Make sure you check power saver mode when playing with One's in the store. For some reason the display models are very often set to power saver, which does significantly dim the display.

It would be great to see a comparison of power usage between phones. While it's touch to compare from one phone to another you can compare the change in power draw from one phone to another from one brightness level to another.

WOuld be better if your comparison shots all used a blue background instead of black. That makes a HUGE difference in the picture.

I was thinking the same thing, myself. I even did screen captures, and then placed them all into PowerPoint, so I could view them all at once, but the color difference really was noticeable. Plus, I'm not sure the main picture (of the S4) is of the same quality as the pop-up pictures of the other four. Really tough to see which one I like better.

Comparing how the screens look under a microscope is about a meaningful as comparing how well a Mercedes and a Fiat work as an artificial reef. No one buying any of the above will ever use them that way.

To the naked eye, even held close to the face, all the new devices have gorgeous displays.

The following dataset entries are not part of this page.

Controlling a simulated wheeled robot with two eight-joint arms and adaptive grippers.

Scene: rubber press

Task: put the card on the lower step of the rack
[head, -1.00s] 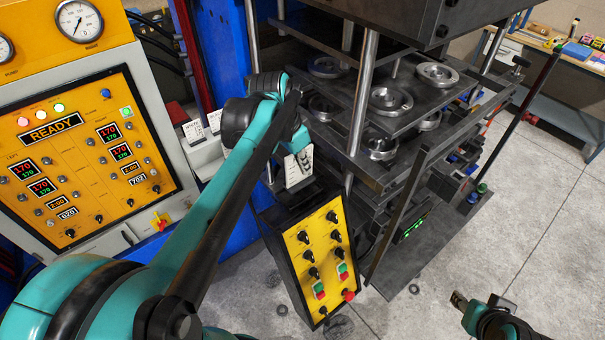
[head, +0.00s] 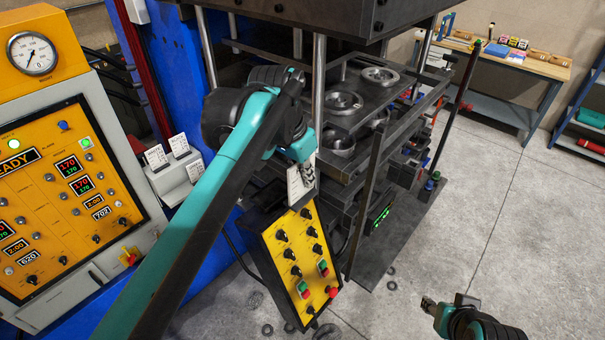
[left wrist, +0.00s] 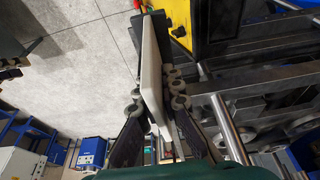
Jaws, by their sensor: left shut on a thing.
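The white card (head: 297,188) is held upright in my left gripper (head: 307,172), above the top of the yellow control box. In the left wrist view the card (left wrist: 153,75) stands edge-on between the two fingers (left wrist: 155,108), which are shut on it. The pale stepped rack (head: 177,180) is to the left, fixed near the blue press column, with several small printed cards standing on it. My left gripper is well to the right of the rack and apart from it. My right gripper (head: 446,302) is low at the right, empty, its fingertips apart.
The yellow button box (head: 297,262) stands below the left gripper. The press with round metal moulds (head: 343,103) is just behind and right of it. The orange control panel (head: 55,200) is at the left. A workbench (head: 510,62) is at the far right; floor before it is clear.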

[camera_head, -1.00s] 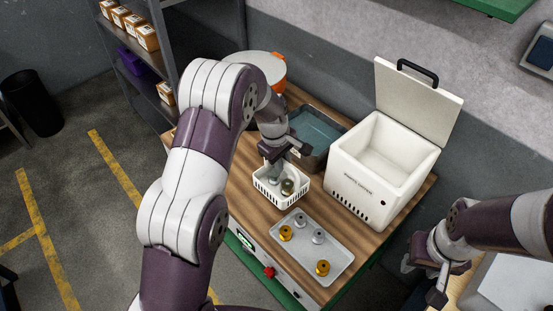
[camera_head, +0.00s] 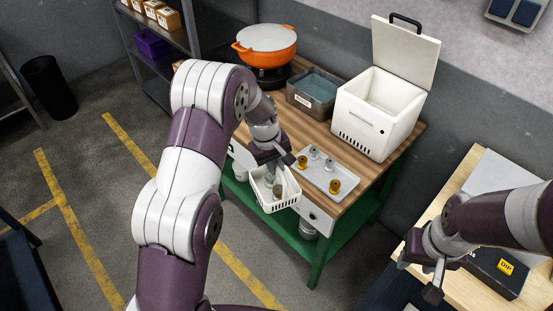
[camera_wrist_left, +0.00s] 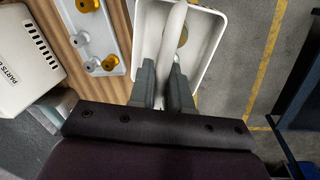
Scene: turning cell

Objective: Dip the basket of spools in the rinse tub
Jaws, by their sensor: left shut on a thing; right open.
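My left gripper (camera_head: 271,158) is shut on the handle of the white basket (camera_head: 290,199), which hangs below it in front of the wooden table's near edge. A grey spool and a darker brownish spool (camera_head: 278,191) stand in the basket. In the left wrist view the handle (camera_wrist_left: 172,35) runs between the fingers, and the basket (camera_wrist_left: 208,50) shows with a gold spool partly hidden behind the handle. The rinse tub (camera_head: 313,92), a dark grey pan holding bluish liquid, stands farther back on the table. My right gripper (camera_head: 419,277) is open and empty at the lower right.
A grey tray (camera_head: 345,169) with gold and silver spools lies near the basket. An open white box (camera_head: 364,134) stands right of the tub, its lid up. An orange pot (camera_head: 262,60) stands left of the tub. A second table (camera_head: 455,188) is at right.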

Vibrant displays tend to turn more heads, even though the colors are less natural and more inaccurate. I prefer the display to be more color accurate and balanced and have found every Samsung display I've used to date to be inferior to the SLCD HTC uses and the IPS that Apple uses. That's just my tastes though. I'll see how the S3 stacks up but my gut feeling is I'll favor The One.

I can't believe reviewers still moan about the pentile; it is just not visible with the naked eye.

The colours on the S4 are much more natural than the were on all previous amoled displays. They toned it down a little (which you can reverse if you switch off the auto colour settings). You can't speak of 'unnatural pumped up colours splashing off the screen' anymore. The display is now very, very good, a real pleasure to look at. Excellent viewing angles. It's a reason to buy this phone.